TASK BRIEF: Leave the pictures out. Return all other data exactly.

* BEGIN PROVIDED DATA *

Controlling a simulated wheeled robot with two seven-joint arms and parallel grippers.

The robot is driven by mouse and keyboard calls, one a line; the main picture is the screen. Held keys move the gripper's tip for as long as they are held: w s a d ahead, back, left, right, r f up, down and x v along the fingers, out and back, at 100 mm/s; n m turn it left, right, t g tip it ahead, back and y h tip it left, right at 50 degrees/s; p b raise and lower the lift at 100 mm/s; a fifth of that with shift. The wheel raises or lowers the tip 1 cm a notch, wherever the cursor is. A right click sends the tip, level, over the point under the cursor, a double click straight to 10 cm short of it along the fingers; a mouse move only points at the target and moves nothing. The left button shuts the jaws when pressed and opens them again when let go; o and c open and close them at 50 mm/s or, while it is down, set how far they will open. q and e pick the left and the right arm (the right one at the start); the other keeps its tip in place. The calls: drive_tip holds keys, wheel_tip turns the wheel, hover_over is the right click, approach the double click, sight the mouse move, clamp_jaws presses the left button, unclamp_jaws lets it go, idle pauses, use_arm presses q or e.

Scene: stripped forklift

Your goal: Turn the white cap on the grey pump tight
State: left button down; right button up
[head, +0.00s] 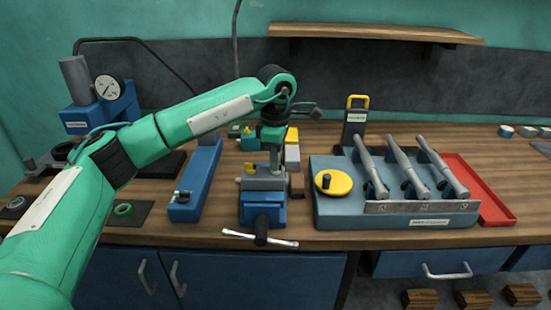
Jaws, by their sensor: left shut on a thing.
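The grey pump (264,183) sits in the jaws of a blue vise (262,207) near the front edge of the bench. A small yellow part (249,169) shows at its left side. My left gripper (275,164) points straight down onto the top of the pump, its fingers shut. The white cap is not clearly visible; the fingers cover the spot at the pump's top where they are closed on it. My right gripper is not in view.
A long blue block (196,180) lies to the left. The vise's handle (261,240) sticks out over the front edge. A red tray (483,195) lies far right.

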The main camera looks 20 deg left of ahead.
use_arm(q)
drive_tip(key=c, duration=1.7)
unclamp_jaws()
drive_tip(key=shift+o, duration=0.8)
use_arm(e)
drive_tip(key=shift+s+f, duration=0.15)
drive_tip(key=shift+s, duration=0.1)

* END PROVIDED DATA *

EXERCISE ANSWER:
Controlling a simulated wheeled robot with two seven-joint arms and parallel grippers.

The robot is driven by mouse and keyboard calls, one a line; the main picture is the screen. Held keys move the gripper's tip for as long as they are held: w s a d ahead, back, left, right, r f up, down and x v along the fingers, out and back, at 100 mm/s; n m turn it left, right, t g tip it ahead, back and y h tip it left, right at 50 degrees/s; p b raise and lower the lift at 100 mm/s; a fifth of that with shift. The wheel raises or lowers the tip 1 cm a notch, wherever the cursor is. A right click sends the tip, level, over the point under the cursor, a double click straight to 10 cm short of it along the fingers; a mouse move only points at the target and moves nothing. The left button shuts the jaws when pressed and opens them again when let go; o and c open and close them at 50 mm/s or, while it is down, set how far they will open. q and e pick the left and the right arm (the right one at the start); the other keeps its tip in place. The calls: drive_tip holds keys, wheel_tip turns the wheel, hover_over is the right click, approach the double click, sight the mouse move, clamp_jaws presses the left button, unclamp_jaws lets it go, idle pauses, use_arm presses q or e.

Scene: stripped forklift

Your goal: Turn the white cap on the grey pump tight
State: left button down; right button up
[head, +0.00s] 
Jaws, by their sensor: left shut on a thing.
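The grey pump (264,183) sits in the jaws of a blue vise (262,207) near the front edge of the bench. A small yellow part (249,169) shows at its left side. My left gripper (275,164) points straight down onto the top of the pump, its fingers shut. The white cap is not clearly visible; the fingers cover the spot at the pump's top where they are closed on it. My right gripper is not in view.
A long blue block (196,180) lies to the left. The vise's handle (261,240) sticks out over the front edge. A red tray (483,195) lies far right.

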The main camera looks 20 deg left of ahead.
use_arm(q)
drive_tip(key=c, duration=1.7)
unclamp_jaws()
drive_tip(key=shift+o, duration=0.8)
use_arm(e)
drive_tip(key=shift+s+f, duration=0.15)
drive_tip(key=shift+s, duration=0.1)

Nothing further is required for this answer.